The sidewalk was crowded with Spaniards; kids were all over the place, some sparring with toy swords, some slumped in sleep in strollers. We reached the main avenue and turned towards town. A long arch of Christmas lights extended over the packed sidewalk.—the famous Malagueño Christmas lights. Suns and moons and stars studded the glowing canopy, which extended hundreds of feet down the avenue. More than anything I saw that vacation, this walkway, crowded with happy people, awoke in me that wonderful Christmas feeling—the feeling of naïve wonder and excitement, the magic feeling of childhood when the world was simple and good and everything was new.
Our trip had come to a close. We were taking a Blablacar back the next day. To celebrate, we ate at El Pimpi, a restaurant and winery that was recommended to us. The service was astonishingly attentive for a Spanish restaurant, the food was excellent, and I drank several pintados (which the waiter explained was half sweet wine and half dry sherry).

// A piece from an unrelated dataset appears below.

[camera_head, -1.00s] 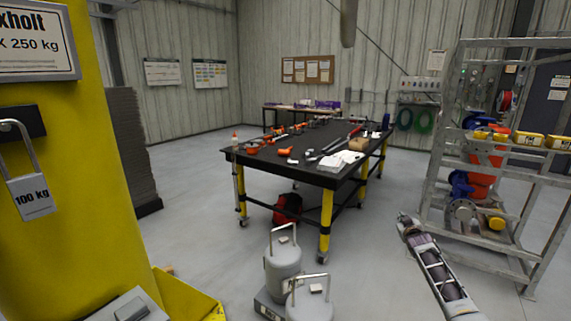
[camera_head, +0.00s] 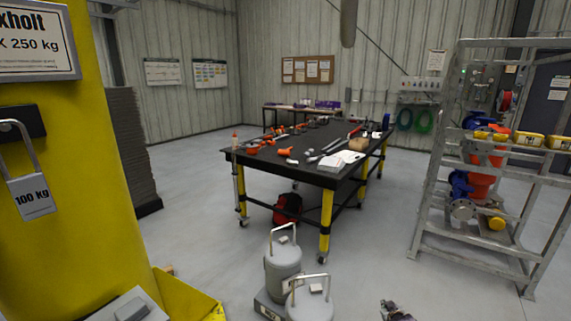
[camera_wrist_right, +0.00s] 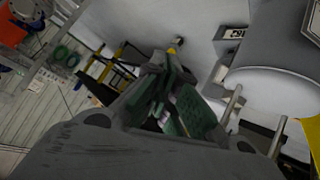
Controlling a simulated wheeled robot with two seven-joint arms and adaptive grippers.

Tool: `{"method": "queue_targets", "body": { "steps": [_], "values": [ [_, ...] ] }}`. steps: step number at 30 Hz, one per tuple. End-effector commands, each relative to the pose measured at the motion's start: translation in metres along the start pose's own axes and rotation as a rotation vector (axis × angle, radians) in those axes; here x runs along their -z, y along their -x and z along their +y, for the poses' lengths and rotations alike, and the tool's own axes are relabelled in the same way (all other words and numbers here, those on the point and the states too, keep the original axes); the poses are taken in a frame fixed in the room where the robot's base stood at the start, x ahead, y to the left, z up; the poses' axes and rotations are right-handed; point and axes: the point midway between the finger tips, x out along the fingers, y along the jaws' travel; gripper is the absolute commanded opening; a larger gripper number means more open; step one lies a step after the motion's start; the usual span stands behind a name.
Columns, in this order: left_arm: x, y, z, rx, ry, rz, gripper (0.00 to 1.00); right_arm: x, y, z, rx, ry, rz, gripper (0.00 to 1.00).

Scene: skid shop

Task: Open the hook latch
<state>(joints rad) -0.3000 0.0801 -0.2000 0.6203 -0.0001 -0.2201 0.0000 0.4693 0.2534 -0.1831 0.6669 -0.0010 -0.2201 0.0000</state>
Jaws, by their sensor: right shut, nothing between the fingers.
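I cannot make out a hook latch in either view. A grey elongated thing (camera_head: 349,22) hangs at the top edge of the head view, cut off above, and no hook or latch can be told on it. My right gripper (camera_head: 395,313) barely shows at the bottom edge of the head view, right of the grey weights, with nothing in it. In the wrist view the right gripper (camera_wrist_right: 172,72) has dark fingers with green pads, shut and empty, over the floor. My left gripper is not in view.
A yellow column (camera_head: 95,185) with a padlock-shaped 100 kg tag (camera_head: 33,195) fills the left. Grey weights with handles (camera_head: 283,268) stand low in the middle. A black-topped workbench (camera_head: 300,155) lies beyond. A metal frame (camera_head: 440,160) stands right.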

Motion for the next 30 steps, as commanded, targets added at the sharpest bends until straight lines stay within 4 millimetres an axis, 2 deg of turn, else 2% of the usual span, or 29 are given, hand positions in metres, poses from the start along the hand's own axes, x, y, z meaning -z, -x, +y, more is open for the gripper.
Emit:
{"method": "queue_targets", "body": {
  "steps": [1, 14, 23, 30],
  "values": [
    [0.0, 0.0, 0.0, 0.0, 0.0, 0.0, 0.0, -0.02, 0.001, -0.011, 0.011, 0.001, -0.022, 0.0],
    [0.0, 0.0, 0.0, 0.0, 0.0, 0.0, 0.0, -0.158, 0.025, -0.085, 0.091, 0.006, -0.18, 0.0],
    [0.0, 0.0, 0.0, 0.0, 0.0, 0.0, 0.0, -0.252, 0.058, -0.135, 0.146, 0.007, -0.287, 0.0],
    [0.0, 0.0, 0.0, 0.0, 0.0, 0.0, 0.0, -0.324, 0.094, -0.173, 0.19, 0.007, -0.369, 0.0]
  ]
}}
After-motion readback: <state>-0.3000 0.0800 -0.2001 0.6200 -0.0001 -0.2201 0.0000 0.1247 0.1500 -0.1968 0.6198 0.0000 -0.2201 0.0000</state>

In the morning we woke up early, said goodbye to our hosts, and walked to the train station, Vialia, to meet our driver. Five hours later we stepped out of the car into the cold Madrid air. It was New Year’s Eve. That night we celebrated with some friends of ours. As is the custom in Spain, we ate twelve grapes as the clock ticked down towards New Year’s, making a wish for each grape. Everyone was celebrating, the world was reborn, and the future was bright.